Intelligent design and synthesis of energy catalytic materials

Abstract

Efficient energy conversion and storage are crucial for the sustainable development and growth of renewable energy sources. However, the limited varieties of traditional energy catalytic materials cannot match the fast-expansion requirement of raising various clean energy for industrial applications. Thus, accelerating the design and synthesis of high-performance catalysts is necessary for the application of energy equipment. Recently, with artificial intelligence (AI) technology being advanced by leaps and bounds, it is feasible to efficiently and precisely screen materials and optimize synthesis conditions in a huge unknown space. Here, we introduce and review AI techniques used in the development of catalytic materials in detail. We describe the workflow for designing and synthesizing new materials using machine learning (ML) and robotics. We summarize the sources of data collection, the intelligent algorithms commonly used to build ML models, and the laboratory modules for the intelligent synthesis of materials.

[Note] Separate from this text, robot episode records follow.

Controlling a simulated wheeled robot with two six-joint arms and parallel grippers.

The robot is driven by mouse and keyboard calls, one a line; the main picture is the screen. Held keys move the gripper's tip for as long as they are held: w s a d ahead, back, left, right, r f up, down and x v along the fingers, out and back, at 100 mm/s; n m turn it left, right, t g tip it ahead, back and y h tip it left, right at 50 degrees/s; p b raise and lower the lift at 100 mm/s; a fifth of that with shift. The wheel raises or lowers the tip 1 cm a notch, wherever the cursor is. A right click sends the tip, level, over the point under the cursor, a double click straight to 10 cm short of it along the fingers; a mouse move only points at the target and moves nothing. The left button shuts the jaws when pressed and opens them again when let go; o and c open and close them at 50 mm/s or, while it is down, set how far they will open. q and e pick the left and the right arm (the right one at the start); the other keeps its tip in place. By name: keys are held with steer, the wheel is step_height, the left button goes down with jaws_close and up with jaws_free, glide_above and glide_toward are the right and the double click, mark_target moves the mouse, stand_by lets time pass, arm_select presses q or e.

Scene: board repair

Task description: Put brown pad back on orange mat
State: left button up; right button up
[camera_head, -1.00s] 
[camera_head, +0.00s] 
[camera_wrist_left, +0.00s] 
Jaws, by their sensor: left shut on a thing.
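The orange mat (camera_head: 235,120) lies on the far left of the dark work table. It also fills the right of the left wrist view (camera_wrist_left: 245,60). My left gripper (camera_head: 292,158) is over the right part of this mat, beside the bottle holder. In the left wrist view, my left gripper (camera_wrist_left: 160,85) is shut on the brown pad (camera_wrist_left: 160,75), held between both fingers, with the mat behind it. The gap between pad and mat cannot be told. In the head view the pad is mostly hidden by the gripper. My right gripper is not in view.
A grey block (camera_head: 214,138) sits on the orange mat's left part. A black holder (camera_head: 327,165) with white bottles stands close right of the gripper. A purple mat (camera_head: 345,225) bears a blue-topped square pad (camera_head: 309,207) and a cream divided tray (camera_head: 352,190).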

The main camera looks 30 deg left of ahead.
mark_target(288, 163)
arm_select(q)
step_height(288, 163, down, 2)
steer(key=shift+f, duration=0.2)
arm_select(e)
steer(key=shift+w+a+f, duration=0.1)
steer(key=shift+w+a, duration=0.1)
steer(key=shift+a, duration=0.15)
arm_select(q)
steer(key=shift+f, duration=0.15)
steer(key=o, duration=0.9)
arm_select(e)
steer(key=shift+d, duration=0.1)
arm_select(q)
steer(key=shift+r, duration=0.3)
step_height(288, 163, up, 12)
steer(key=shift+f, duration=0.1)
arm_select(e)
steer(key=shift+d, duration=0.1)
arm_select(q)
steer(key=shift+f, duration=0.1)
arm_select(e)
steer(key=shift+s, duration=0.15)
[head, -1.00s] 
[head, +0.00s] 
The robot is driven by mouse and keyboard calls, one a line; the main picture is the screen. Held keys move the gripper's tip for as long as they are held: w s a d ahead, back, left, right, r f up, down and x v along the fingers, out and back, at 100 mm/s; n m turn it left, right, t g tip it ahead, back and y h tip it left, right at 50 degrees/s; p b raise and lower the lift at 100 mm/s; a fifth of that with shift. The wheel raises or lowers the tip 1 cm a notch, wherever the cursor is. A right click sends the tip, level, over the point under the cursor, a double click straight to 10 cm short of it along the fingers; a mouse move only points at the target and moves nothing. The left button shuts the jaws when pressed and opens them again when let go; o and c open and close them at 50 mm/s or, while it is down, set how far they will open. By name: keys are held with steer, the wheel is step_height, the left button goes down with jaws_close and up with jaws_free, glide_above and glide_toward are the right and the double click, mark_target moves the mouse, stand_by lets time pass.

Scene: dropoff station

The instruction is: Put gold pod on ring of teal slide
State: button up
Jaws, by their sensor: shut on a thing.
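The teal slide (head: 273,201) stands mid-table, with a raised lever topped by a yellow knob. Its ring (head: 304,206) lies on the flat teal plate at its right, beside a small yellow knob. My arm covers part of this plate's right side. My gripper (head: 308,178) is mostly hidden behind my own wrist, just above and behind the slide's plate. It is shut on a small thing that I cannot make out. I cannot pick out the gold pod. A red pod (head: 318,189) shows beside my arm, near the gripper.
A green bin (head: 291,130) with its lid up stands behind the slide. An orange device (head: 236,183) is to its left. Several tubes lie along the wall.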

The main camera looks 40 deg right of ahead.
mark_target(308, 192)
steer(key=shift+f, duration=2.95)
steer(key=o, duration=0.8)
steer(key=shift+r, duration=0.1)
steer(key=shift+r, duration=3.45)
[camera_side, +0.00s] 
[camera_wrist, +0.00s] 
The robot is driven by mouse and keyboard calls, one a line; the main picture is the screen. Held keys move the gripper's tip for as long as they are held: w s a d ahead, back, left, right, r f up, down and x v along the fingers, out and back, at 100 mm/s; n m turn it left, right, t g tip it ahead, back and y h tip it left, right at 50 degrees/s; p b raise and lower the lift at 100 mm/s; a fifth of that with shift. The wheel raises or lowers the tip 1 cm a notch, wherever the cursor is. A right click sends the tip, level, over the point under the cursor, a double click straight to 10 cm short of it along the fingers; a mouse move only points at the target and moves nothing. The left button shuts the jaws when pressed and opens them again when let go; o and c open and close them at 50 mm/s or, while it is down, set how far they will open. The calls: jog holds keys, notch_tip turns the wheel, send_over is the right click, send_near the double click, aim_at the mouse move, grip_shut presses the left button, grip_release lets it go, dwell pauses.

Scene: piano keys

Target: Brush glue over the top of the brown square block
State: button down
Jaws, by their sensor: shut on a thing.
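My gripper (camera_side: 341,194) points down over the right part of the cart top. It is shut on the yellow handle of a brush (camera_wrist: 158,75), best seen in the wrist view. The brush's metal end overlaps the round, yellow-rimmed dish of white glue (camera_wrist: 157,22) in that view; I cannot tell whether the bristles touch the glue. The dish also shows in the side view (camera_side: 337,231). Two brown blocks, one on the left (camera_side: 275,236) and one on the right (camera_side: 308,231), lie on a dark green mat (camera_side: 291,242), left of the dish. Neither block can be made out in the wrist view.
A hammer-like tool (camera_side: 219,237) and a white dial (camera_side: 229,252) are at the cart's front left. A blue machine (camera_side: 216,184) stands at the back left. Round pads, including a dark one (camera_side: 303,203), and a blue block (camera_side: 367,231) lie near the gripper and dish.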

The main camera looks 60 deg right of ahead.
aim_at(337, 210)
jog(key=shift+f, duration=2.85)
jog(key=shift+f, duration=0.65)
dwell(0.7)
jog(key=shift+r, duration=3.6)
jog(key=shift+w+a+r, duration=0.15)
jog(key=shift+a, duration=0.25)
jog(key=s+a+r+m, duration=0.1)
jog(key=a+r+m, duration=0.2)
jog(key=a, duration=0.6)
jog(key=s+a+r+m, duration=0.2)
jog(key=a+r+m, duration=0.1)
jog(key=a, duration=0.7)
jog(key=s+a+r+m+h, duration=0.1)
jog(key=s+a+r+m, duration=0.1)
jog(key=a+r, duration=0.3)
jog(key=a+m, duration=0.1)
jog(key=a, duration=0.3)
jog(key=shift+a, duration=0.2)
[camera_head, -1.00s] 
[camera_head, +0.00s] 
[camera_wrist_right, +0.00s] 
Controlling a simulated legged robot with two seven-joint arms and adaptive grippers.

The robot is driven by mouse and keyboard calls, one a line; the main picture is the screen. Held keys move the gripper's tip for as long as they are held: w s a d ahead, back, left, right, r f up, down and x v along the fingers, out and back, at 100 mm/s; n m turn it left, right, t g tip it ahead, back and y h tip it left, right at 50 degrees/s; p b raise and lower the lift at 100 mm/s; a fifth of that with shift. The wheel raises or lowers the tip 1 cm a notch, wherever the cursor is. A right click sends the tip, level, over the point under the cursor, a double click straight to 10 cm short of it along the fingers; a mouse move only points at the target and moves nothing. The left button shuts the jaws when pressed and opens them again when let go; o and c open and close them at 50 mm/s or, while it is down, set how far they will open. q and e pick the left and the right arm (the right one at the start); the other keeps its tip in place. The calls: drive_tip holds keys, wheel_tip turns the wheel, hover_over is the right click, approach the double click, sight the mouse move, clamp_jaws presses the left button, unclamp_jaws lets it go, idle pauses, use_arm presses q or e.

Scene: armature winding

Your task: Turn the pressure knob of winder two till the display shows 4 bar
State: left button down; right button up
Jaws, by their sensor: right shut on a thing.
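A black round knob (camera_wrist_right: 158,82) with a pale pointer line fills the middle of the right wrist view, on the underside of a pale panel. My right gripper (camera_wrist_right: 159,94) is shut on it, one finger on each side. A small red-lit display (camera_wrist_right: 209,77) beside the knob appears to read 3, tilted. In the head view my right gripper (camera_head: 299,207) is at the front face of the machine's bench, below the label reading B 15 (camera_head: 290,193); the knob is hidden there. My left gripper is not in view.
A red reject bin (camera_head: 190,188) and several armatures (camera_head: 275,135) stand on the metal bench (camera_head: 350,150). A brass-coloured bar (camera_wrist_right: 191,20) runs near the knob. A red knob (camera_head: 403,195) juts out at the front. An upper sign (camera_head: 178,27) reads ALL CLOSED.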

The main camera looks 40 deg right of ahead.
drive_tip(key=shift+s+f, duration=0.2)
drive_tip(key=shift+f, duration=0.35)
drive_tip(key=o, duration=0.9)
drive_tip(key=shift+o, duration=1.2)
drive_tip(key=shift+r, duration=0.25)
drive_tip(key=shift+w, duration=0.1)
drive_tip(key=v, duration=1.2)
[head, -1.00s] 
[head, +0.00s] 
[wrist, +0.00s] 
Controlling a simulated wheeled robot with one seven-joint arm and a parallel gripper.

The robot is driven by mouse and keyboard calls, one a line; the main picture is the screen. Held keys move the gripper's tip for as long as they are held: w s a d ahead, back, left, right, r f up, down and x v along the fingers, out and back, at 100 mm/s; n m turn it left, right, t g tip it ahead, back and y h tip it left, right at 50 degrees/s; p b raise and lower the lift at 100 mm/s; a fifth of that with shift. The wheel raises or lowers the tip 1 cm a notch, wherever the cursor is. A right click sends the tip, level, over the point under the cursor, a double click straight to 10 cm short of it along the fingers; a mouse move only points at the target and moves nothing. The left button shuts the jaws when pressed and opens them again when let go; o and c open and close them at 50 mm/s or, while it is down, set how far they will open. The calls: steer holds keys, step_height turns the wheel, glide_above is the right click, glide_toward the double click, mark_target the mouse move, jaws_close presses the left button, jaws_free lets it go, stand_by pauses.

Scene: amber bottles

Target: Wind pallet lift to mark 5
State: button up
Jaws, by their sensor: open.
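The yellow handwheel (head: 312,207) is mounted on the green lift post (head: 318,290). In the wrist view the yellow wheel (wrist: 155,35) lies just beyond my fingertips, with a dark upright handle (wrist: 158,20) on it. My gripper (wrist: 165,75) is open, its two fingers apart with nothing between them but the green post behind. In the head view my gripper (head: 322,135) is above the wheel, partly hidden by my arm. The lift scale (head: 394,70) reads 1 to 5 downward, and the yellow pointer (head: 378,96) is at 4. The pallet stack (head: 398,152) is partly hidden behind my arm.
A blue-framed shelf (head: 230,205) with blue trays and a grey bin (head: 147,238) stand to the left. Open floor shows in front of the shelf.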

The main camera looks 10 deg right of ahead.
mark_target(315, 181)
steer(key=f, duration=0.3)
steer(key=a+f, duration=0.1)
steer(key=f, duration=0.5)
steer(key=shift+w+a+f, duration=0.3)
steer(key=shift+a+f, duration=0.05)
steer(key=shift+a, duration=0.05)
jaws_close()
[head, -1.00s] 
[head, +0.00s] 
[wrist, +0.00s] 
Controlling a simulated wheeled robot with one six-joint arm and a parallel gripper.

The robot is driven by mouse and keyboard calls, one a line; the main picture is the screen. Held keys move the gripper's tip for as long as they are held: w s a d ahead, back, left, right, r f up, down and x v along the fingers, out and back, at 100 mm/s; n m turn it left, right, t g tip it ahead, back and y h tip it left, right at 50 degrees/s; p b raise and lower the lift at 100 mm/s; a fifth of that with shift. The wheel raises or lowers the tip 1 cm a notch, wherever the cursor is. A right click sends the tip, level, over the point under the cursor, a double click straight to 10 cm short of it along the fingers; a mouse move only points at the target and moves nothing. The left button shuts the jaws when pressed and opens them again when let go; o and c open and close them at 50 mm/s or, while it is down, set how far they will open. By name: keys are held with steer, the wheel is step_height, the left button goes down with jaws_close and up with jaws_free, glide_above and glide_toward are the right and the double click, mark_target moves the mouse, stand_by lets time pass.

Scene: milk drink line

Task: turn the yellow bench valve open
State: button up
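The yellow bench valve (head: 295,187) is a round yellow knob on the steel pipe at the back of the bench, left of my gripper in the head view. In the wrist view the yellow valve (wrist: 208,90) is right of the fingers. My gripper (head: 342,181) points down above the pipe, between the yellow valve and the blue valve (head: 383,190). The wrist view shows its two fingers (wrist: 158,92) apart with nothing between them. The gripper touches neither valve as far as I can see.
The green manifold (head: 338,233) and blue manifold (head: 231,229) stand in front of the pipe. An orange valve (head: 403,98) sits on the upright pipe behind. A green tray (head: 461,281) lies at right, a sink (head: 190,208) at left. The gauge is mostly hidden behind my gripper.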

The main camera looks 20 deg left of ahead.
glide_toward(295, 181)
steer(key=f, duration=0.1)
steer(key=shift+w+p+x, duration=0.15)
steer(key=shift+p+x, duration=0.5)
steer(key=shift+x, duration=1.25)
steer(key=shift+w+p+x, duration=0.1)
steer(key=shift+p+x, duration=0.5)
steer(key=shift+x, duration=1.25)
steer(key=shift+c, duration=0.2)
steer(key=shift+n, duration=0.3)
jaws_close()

We provide the illustrations of predicting the properties of catalytic materials with ML assistance in different material types. In addition, we present the potential strategies for finding material synthesis pathways, and advances in robotics to accelerate high-performance catalytic materials synthesis in the review. Finally, the summary, challenges, and potential directions in the development of AI-assisted catalytic materials are presented and discussed.